Schaefer v. Metropolitan Street Railway Co.

Per Curiam.

The plaintiff recovered a judgment for $250 in an action for personal injuries. The justice in charging the jury, after stating the versions of the respective parties, limited his instructions on the law to the statement that it was incumbent on the plaintiff to satisfy the jury by a preponderance of evidence that her injuries were occasioned solely by the negligence of the defendant, without any negligence on her part.

Thereupon this colloquy ensued: Defendant’s attorney — “I ask your Honor to charge, if upon the whole case the evidence is equally balanced, either upon the question of the defendant’s negligence or the plaintiff’s freedom from contributory negligence, they must find a verdict in favor of the defendant.” The Court — “I will let the jury say.” Defendant’s attorney — “ Will your Honor charge that as requested.” The Court — “I decline.” Defendant’s attorney — “To your Honor’s refusal to charge as requested, the defendant excepts.”

There is nothing in the very brief charge that can be deemed to have covered this request; it was sound in law and the defendant was entitled to have the jury so instructed.
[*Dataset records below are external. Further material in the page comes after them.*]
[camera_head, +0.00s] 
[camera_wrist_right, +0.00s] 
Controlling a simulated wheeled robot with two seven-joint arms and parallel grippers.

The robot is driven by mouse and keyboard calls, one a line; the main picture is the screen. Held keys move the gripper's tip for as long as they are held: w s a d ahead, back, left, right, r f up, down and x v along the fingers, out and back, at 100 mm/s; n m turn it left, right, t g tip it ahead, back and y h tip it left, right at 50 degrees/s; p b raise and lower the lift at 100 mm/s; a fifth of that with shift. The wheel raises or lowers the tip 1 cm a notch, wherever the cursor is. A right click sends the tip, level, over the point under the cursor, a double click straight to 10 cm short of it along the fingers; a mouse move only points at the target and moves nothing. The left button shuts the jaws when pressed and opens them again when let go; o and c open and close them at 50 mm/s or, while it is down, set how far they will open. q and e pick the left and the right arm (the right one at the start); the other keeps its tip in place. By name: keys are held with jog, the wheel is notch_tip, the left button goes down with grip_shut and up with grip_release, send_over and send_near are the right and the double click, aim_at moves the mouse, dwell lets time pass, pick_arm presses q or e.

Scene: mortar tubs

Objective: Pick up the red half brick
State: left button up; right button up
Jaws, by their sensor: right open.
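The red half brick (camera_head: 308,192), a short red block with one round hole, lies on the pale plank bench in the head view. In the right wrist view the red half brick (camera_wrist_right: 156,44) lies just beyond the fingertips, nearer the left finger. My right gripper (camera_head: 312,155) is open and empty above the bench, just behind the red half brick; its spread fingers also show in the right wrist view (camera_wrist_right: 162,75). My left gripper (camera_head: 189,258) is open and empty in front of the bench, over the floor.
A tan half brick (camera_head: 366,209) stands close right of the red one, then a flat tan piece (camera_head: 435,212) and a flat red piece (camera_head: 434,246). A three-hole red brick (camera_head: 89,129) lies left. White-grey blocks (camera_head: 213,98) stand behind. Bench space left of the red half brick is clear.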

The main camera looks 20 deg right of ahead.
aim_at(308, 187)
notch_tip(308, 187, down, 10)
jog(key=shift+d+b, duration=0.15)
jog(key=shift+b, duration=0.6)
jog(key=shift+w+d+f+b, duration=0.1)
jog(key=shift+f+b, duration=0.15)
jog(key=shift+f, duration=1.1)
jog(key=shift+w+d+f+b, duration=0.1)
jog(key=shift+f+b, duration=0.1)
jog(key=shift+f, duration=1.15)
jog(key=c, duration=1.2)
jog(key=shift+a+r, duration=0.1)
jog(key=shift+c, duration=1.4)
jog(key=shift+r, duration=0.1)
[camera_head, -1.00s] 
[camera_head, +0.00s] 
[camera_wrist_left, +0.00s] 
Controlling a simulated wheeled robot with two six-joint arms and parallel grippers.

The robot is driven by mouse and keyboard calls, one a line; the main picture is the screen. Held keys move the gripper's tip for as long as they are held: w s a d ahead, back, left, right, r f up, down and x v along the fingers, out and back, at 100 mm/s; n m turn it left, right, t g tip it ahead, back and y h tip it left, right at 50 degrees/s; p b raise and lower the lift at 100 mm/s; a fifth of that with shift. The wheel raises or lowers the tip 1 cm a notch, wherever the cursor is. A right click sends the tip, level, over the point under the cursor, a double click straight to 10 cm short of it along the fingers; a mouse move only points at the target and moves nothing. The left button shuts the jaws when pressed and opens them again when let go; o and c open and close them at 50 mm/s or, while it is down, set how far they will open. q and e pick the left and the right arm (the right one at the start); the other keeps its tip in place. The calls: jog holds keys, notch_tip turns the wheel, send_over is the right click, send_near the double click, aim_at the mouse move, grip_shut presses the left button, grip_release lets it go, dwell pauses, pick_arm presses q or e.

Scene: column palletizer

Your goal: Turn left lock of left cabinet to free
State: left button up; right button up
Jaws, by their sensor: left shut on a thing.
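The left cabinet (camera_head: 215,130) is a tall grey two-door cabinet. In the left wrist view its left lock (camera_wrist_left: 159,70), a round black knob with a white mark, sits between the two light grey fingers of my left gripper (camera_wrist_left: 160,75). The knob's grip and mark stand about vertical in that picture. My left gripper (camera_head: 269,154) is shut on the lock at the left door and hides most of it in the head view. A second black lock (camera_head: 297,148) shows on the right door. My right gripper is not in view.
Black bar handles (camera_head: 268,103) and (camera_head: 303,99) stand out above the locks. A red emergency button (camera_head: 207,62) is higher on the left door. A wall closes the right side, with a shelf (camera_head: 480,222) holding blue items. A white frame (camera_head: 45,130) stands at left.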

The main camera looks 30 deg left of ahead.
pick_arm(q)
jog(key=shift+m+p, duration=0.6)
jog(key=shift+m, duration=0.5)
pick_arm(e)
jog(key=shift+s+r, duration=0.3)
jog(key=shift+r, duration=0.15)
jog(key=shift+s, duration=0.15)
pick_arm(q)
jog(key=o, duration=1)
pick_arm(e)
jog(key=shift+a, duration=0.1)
Brockman v. Metropolitan St. R. Co., 32 Misc. Rep. 728; Newcomb v. Same, 34 Misc. Rep. 203, 68 N. Y. Supp. 780. The unqualified refusal, as well as the misleading inference involved in the statement, “ I will let the jury say ”— implying that they were to determine the consequence attending evenly-balanced testimony — was certainly prejudicial to the defendant and constitutes reversible error.

Judgment reversed and new trial ordered, with costs to appellant to abide the event.

Present — Bischoff, P. J., Leventbitt and Clabke, JJ.

Judgment reversed and new trial ordered, with costs to appellant to abide event.